From the desk of Steven Strazza @Sstrazza and Ian Culley @IanCulley
There's been a subtle risk-on tone in recent weeks. With each passing day, it's been spreading to more and more markets and charts.
Rates are rising around the globe. The underlying uptrend in commodities is intact and looks ready for another up leg. Our equal-weight commodity index is resolving higher from its current range. And cyclical stocks such as energy and financials are breaking out to new highs.
All of these events speak to a growing risk appetite and support higher prices for risk assets.
Although, two areas where we aren't seeing such clear evidence that risk-seeking behavior is re-entering the market would be currencies and our intermarket ratios.
The AUD/JPY cross is still stuck within a range. High-yield bonds $HYG relative to their safer alternatives -- US Treasuries $IEI -- failed to hold their recent highs. And the copper/gold ratio is a hot mess.
We would expect to see decisive upside resolutions from these charts if investors are positioning for another leg higher.
This is not the case. At least, not yet.
But there is one forex cross that is hinting at higher prices for equities -- specifically Japanese equities. That's the USD/JPY.
Below is a weekly line chart of the USD/JPY pair:
Let's keep it simple here. New five-year highs and overbought momentum readings for USD/JPY is a major development that suggests a healthy risk appetite is upon us. This is definitely one for the bulls.
Now let's look at a weekly bar chart with some levels:
We’ve maintained a bullish outlook for the USD/JPY since it broke above its 2020 highs around 112 in early October. We're targeting the former 2015 highs around 125.90.
In the few months since putting the trade on, USD/JPY has marched steadily higher, recently eclipsing a key resistance level at the 2018 highs. This is a major level, as 2018 represents when risk peaked around the globe during the last cycle.
So, what does this pair have to do with the intermarket picture? Why is this action considered "risk-on"?
First of all, the USD/JPY isn’t one of those classic risk barometers that everyone watches like the AUD/JPY. At first glance, it’s quite the opposite. Instead of the risk-on/risk-off pairing of the AUD/JPY, the USD/JPY cross consists of two defensive currencies, the US dollar and the Japanese yen.
On the podcast last month -- which you can listen to here -- Paul Ciana made a great point about this cross.
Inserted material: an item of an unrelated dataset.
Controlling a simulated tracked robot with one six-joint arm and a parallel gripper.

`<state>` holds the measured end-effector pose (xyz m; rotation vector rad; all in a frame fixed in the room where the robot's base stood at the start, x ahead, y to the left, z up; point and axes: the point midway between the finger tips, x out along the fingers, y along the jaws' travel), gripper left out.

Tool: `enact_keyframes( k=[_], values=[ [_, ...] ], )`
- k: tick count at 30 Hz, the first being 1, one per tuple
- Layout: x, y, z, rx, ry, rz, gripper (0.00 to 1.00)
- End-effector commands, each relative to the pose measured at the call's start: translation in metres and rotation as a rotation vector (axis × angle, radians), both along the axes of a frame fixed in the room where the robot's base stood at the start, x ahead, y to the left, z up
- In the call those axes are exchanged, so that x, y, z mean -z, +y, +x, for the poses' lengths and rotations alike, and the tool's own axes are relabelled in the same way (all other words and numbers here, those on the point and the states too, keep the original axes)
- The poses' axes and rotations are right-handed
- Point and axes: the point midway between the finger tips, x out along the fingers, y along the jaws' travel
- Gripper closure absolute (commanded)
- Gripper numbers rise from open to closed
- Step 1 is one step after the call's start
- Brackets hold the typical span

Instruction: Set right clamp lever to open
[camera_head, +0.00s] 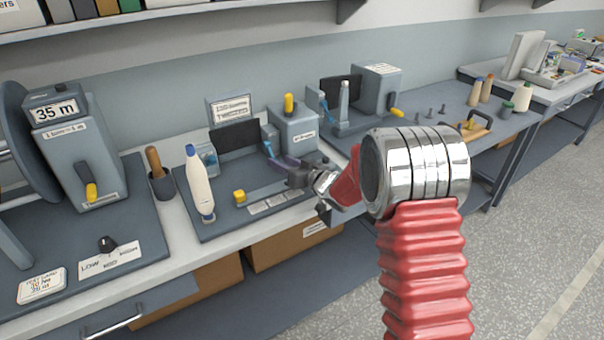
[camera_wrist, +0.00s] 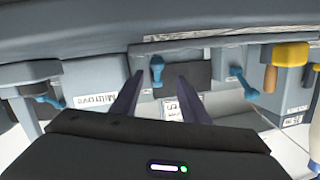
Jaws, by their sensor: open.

He pointed out that a true risk-on event often involves the dollar gaining ground against the yen.
When we overlay the USD/JPY with the Nikkei 225, a strong relationship between the two is evident:
Notice how the Nikkei 225 went nowhere from 2018 to 2020 as the USD/JPY trended lower. It wasn’t until we saw a sustained rally in the dollar-yen cross off its 2020 lows that Japanese equities began to catch higher and take out some critical levels of overhead supply.
In November 2020, the Nikkei 225 broke to new 29-year highs. It's currently consolidating at its highest level since the spring of 1991. These are huge multi-decade levels.
If the USD/JPY is making fresh highs and the Nikkei 225 is taking out multi-decade resistance levels, we need to look for opportunities to get long Japanese equities.
The Nikkei 225 is chopping around in a 12-month consolidation as it works its way higher from a giant base:
We want to buy a breakout on strength above the 2021 highs around 30,715 with a long-term target at the all-time highs just beneath 39,000.
Considering the size of this base in the Nikkei, once we get an upside resolution the ensuing rally could persist for years. But we have a while before we need to worry about that.
First, we need to see the index resolve higher from the current continuation pattern and take out those 1989 highs.
Let's think about the implications of all this now. If Japanese stocks are breaking out of a 30-year-plus base, what are other international equities doing?
They’re probably not going down! In fact, this would just be another chart to add to the growing list of base breakouts we're seeing from international stock markets.
Long story short, the evidence continues to build in favor of the bulls when we zoom out on our international indexes and ETFs... and Japan working higher from this base would be as bullish as anything.
So while the rally in the USD/JPY cross might not carry as much of a risk-on effect as a similar rally in the AUD/JPY or the copper/gold ratio, it’s the type of action we'd expect to see in a bull market. It’s definitely supportive of higher prices for risk assets, especially Japanese stocks. And that's what matters.
Maybe this is a sign of where other charts like AUD/JPY are headed from here. We'll be keeping a close lookout for it!